The Goldwing has evolved into this. I prefer the CBX to be honest
What I do like is one of a couple of other applications of the flat-six lump. Namely the gloriously titled F6C Valkyrie. A stripped back cruiser it is a wonderful piece of excess for excess sake. Much like some Harley-Davidsons, but with that creamy six soundtrack.

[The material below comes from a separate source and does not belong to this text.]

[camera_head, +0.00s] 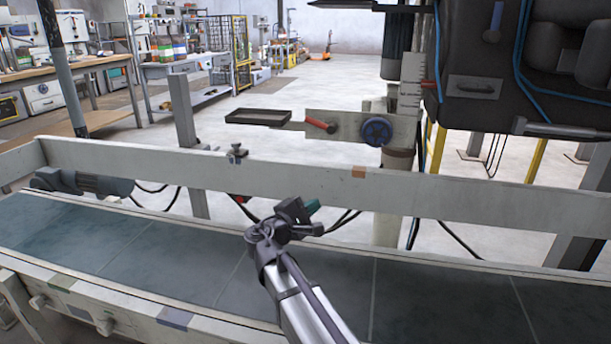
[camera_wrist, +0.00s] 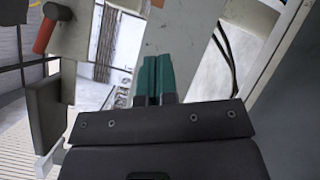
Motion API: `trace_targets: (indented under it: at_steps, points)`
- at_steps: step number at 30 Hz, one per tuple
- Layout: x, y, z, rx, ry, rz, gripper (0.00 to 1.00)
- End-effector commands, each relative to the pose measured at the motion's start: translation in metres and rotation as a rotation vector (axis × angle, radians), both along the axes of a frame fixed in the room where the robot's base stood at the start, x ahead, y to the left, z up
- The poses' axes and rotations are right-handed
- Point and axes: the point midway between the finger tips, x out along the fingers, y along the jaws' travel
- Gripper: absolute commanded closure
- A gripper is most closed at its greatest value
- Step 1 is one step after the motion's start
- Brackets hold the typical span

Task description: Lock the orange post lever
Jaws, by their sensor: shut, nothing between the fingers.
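The orange-red lever (camera_head: 320,126) sits on a pale plate (camera_head: 347,126) beside the upright post, left of a blue handwheel (camera_head: 376,131). It is tilted, with its left end a little higher and a dark end at its right.
A white rail (camera_head: 280,175) with a clamp (camera_head: 236,153) runs between my gripper and the lever. A dark tray (camera_head: 258,117) stands left of the lever. A large dark machine (camera_head: 530,75) hangs at the upper right. The grey conveyor (camera_head: 130,250) is clear.

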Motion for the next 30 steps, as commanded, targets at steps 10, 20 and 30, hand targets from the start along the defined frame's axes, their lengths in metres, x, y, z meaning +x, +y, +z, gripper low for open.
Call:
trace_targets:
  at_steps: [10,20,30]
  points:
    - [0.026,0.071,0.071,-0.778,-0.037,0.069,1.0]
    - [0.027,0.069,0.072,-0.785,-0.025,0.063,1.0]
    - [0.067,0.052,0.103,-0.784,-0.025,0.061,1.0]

The F6C makes mote of a feature of the flat-6
However, when fitted with a freer breathing exhaust they can sound like a P-51 Mustang a low fly-by. Absolutely glorious. A friend has one and seems to be totally smitten with it.
A Dying Breed?
Today there is still a choice of six-cylinder bikes: In addition, the Honda Goldwing, BMW offer their K1600GT. For people who a R1250RT simply isn’t enough! It has been on the market for several years now, but I have only seen a couple. Another touring bike it lacks the flamboyance of the Honda, and it is very much a Teutonic take on excess, and none the worse for that. For some reason I can’t get images of the enormous Messerschmitt Me323 Gigant out of my head! A German transport plane of WW2 fitted with six engines appropriately enough. I prefer my BMWs to have four less cylinders and fewer kilos thank you very much.
BMW K1600RT – This one belongs to a rider who are their fourth example
I should give a nod to the Horex VR6 too. A brave design that a couple of different set-ups have been battling to bring to the market without success for around a decade. I doubt it will ever be a significant player especially with the electric bike spectre looming in the future.
What can we conclude from all this? The six-cylinder bike is an interesting niche in the overall firmament of motorcycling. From manic 1960’s race bikes, stylish Italians, crazy Dutchmen, brutish Sumo bikes they have all featured. Sadly such fabulous excess is on borrowed time. It has been a hell of a party, but the sirens can be heard in the distance: The door is about to be busted down as the ICE engine in all its forms slips into the history books over the coming decades as zero emission bikes come to the market.